» Instructions for the task: Every line below that mentions the word "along" should be copied out.

» Data extract:
===

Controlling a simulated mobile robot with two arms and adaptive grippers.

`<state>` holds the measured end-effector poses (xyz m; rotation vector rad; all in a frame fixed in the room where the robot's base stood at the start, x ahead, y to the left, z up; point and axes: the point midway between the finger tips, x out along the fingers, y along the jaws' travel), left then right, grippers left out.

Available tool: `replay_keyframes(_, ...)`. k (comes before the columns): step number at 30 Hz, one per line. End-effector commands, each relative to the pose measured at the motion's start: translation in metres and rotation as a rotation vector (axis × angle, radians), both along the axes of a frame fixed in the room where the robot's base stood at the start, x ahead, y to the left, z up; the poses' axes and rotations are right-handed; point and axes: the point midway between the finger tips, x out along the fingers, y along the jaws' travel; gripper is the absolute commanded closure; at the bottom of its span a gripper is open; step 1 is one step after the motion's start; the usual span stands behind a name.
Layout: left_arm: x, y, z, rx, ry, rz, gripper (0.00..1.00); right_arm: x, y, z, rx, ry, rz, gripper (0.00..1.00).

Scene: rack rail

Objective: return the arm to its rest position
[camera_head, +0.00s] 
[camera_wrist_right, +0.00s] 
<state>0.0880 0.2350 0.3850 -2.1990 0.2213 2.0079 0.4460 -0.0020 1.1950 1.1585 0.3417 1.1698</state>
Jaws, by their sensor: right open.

===

» Task result:
`<state>` holds the measured end-effector poses (xyz m; rotation vector rad; all in a frame fixed in the room where the robot's base stood at the start, x ahead, y to the left, z up; point and axes: the point midway between the finger tips, x out along the fingers, y along the jaws' travel), left then right, grippers left out.
Available tool: `replay_keyframes(_, ...)`. k (comes before the columns): step number at 30 Hz, one per line. End-effector commands, each relative to the pose measured at the motion's start: translation in metres and rotation as a rotation vector (axis × angle, radians), both along the axes of a frame fixed in the room where the robot's base stood at the start, x ahead, y to the left, z up; the poses' axes and rotations are right-handed; point and axes: the point midway between the finger tips, x out along the fingers, y along the jaws' travel; gripper is the absolute commanded closure; at the bottom of its span a gripper is open; step 1 is one step after the motion's start; the usual span stands behind a name.

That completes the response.